The Lynch Method: How to Give Away Money and Save on Taxes

Peter Lynch's Smart Giving Strategies

Maximizing Charitable Impact While Minimizing Taxes

Peter Lynch, the legendary investor who managed Fidelity's Magellan Fund (the best-performing mutual fund over a 15-year period), shares valuable insights on incorporating charitable giving into investment strategy.

Core Philosophy

"Most of us spend more time building up our net worth than we do in figuring out how to give it away for maximum benefit." Lynch emphasizes that a thoughtful giveaway plan should be part of any investment strategy to ensure your assets benefit your chosen recipients rather than being claimed by estate taxes.

Strategic Giving Approaches

1. Lifetime Giving vs. Estate Giving

  • Give during your lifetime rather than waiting until death
  • Avoid the 55% federal estate tax that applies to inheritances
  • Take advantage of the $600,000 one-time tax-free gift ($1.2 million per married couple)
  • Utilize the annual $20,000 tax-free gift allowance to children

2. Stock Donation Strategy

  • Donate appreciated securities directly to qualified charities instead of cash
  • Benefit: Avoid the 28% capital gains tax while still receiving the full tax deduction
  • Example: Donating $5,000 in appreciated stock that originally cost $2,000 saves $840 in capital gains tax plus provides $1,550 in income tax deductions (for those in highest bracket)

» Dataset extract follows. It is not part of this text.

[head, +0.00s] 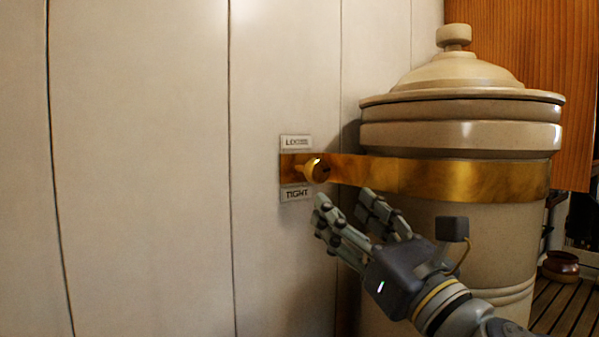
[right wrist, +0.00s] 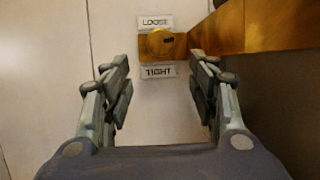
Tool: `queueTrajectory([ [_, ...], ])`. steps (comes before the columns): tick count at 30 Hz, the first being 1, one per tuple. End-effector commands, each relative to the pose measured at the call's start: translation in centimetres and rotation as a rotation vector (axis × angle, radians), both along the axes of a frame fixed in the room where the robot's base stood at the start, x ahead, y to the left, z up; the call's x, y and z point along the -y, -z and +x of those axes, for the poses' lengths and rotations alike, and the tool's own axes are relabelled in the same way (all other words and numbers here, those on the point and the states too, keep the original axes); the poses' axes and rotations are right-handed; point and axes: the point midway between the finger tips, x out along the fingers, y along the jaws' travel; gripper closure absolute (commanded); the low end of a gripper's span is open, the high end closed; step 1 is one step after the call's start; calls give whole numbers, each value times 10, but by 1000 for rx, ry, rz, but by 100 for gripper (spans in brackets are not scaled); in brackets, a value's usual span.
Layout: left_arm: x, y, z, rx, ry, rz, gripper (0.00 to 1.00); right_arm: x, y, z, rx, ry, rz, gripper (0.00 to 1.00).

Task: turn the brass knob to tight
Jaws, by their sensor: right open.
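The brass knob (head: 314,170) sits on a brass plate on the pale wall, between a LOOSE label (head: 296,142) above and a TIGHT label (head: 297,194) below. My right gripper (head: 346,205) is open and empty, below and slightly right of the knob in the head view. In the right wrist view its fingers (right wrist: 160,85) are spread to either side, with the knob beyond them and apart from them. My left gripper is not in view.
A brass band (head: 450,178) runs from the plate around a large lidded cream crock (head: 455,115) to the right. An orange wood panel (head: 540,60) stands behind it. A small brown pot (head: 561,265) sits on slats at the far right. The wall left of the knob is clear.

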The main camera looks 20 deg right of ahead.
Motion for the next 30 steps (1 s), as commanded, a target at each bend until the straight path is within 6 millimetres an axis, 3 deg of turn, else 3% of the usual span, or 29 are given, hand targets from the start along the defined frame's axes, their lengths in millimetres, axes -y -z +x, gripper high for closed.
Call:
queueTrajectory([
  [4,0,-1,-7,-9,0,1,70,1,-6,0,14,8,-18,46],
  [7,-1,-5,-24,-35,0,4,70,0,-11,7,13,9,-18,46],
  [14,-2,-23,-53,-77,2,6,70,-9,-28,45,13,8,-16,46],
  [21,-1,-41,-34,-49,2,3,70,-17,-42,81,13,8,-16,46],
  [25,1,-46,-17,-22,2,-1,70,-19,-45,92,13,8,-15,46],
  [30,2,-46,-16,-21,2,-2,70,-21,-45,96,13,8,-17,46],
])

3. Charitable Fund Investing

  • Consider investment vehicles like Fidelity's Charitable Gift Fund
  • Contributions are tax-deductible immediately
  • Assets grow tax-free within the fund
  • Distribute to charities of your choice when ready ($250 minimum)
  • Advantage: $10,000 invested at 10% annually grows to $67,000 tax-free over 20 years vs. only $43,000 after taxes in a regular investment

4. Challenge Grants

  • Offer donations contingent on the charity raising matching funds
  • Leverages your contribution to generate additional support
  • Can lead to deeper involvement with organizations you support

Advanced Charitable Vehicles

For Substantial Assets:

  • Charitable Remainder Trust: Donate assets, receive income for life, charity gets remainder
  • Pooled Income Fund: Join with other donors, receive income, charity inherits
  • Charitable Lead Trust: Charity receives income, heirs get assets upon death
  • Life Estate Agreement: Donate home while retaining right to live there
  • Charitable Trust with Insurance: Trust benefits charity while insurance replaces value for heirs
  • Gift Annuity: Make donation, receive fixed payments for life

Bottom Line

"What's the use of struggling to accumulate net worth, and then allowing it to be carted off to Washington by strangers?" Smart charitable giving allows you to support causes you value while minimizing tax burden and potentially increasing your overall impact.